La prima strada, definita della “crescita con crescita”, è quella che porta all’estinzione della specie. Ricordava come nella storia del pianeta ci sono state cinque grandi estinzioni, di cui l’ultima è quella che ha portato alla scomparsa dei dinosauri. Oggi scompaiono ogni giorno centinaia di specie animali. Una specie a noi particolarmente cara a rischio di estinzione è quella delle api (con tutti i problemi che comporta per l’ecosistema, aggiungo io!). La natura nel pensiero occidentale non è soggetto del diritto, per cui possiamo maltrattarla a volontà, stuprarla ( per il pensiero occidentale la natura non è certo la grande madre, la pachamama dei popoli dell’america meridionale).
Nella situazione attuale, ricordava Latouche, anche se smettessimo completamente di bruciare petrolio, la temperatura del pianeta salirebbe comunque di 2 gradi. Al livello attuale dei consumi si prevede invece un innalzamento della temperatura di 5 gradi o più. Questo significa che intere aree del pianeta verranno presto sommerse!
Più volte Latouche ha sottolineato che solo un folle o un economista può concepire una crescita infinita in un pianeta finito!
La via d’uscita è DECOLONIZZARE l’immaginario della crescita. La crescita infinita è un racconto mitico che costruisce l’equazione FELICITÀ=CONSUMO DI BENI= CRESCITA DEL PIL. Una crescita del PIL del 2% proiettata in 2000 anni (un arco di tempo relativamente breve per la vita di un pianeta) dà cifre inimmaginabili di beni prodotti e, quindi, quantità impressionanti di rifiuti impossibile da smaltire.
Tutta questa macchina economica (teorizzata per primo da Adam Smith nel 1776 con il Saggio sulla ricchezza delle nazioni) si basa sul presupposto che il “sempre di più” che normalmente definiamo avidità diventa invece la condizione della felicità pubblica. Ma invece della ricchezza delle nazioni questa economia produce ricchezze smisurate da una parte e la miseria di milioni di persone!
Se Marx (Karl, in questo caso) parlava già ai suoi tempi di “immensa accumulazione di merci”, cosa penserebbe oggi entrando in un nostro centro commerciale?
La società dei consumi ha funzionato “bene” nei trenta anni successivi al dopoguerra grazie a tre potenti fattori: il marketing e la pubblicità (strumento principe della colonizzazione dell’immaginario); il credito ( e quindi i prestiti come stimolo per i consumi); l’obsolescenza programmata dei prodotti ( ad esempio un computer “scade” dopo pochi anni).

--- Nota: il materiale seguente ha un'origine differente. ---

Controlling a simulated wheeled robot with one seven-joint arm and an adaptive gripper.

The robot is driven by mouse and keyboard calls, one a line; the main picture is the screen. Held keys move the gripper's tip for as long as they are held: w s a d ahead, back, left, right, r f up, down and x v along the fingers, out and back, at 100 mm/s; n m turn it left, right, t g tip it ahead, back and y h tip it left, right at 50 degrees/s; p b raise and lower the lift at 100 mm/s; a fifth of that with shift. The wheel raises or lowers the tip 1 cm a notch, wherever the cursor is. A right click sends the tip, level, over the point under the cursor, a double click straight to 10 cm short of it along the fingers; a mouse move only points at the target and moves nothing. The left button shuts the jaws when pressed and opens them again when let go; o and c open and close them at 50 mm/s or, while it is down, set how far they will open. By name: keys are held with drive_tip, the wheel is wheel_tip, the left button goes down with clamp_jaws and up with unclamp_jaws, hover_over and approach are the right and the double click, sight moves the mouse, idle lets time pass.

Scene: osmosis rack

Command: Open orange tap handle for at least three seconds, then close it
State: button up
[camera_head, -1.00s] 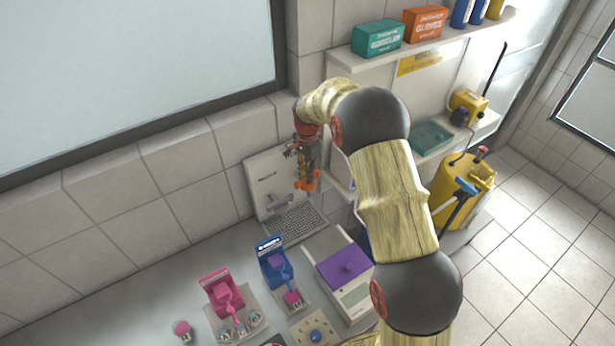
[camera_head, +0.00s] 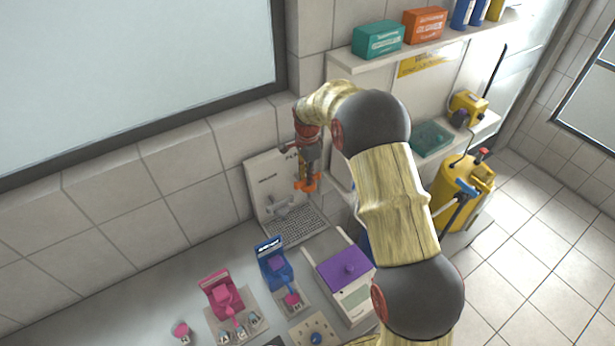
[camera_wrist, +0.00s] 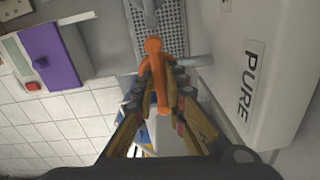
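The orange tap handle (camera_wrist: 158,68) stands between my fingertips in the wrist view. It also shows as an orange piece (camera_head: 306,184) below my gripper in the head view. My gripper (camera_wrist: 160,88) has its fingers drawn in on both sides of the handle and appears shut on it. The fingers hide part of the handle's sides. The white purifier panel (camera_head: 263,178) with the tap stands against the tiled wall. A perforated drain tray (camera_head: 300,224) lies below it. Whether water runs cannot be told.
A purple-topped box (camera_head: 345,268), a blue holder (camera_head: 270,250) and a pink holder (camera_head: 216,284) stand on the counter. A shelf (camera_head: 352,62) with teal and orange boxes is above. A yellow canister (camera_head: 462,185) stands at right. The left counter has free room.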

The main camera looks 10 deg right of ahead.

Ma oggi “the party is over!”. Stiamo passando dal sogno di Smith all’incubo di Darwin!!! Oltre tutto la società che alimenta nuovi bisogni, produce continuamente frustrazione: il desiderio infatti si alimenta nell’assenza dell’oggetto desiderato.
La vera abbondanza si produce limitando i bisogni, con la frugalità.
Come dice Castoriadis viviamo in una post democrazia governata dalle lobbies e dai media, alimentata da quella che i greci definivano hibrys, dismisura.
La seconda strada è quella che oggi stiamo percorrendo: la crescita senza crescita! È la strada della disperazione, quella di una società della crescita che non cresce, sempre più popolata da disoccupati. Una società che, per far quadrare i conti, taglia sulla spesa sociale, la sanità, la scuola… Dietro l’angolo di questa società della crescita senza crescita ci sono i regimi autoritari, in cui gli apparati repressivi sono al servizio della difesa dei privilegi! Dal punto di vista dell’impatto ambientale questa seconda strada potrebbe essere meglio della prima perché si produce meno. Ma è come schiantarsi su un muro a 200 all’ora anziché a 300!
L’unica via d’uscita è la DECRESCITA che comporta innanzitutto una rivoluzione culturale (sulla decrescita potete consultare anche il mio articolo LA SAGGEZZA DELLA LUMACA).
Latouche ha concluso il suo discorso facendo vedere una incisione zen su pietra il cui significato è: “ si può accedere alla felicità limitando i desideri”.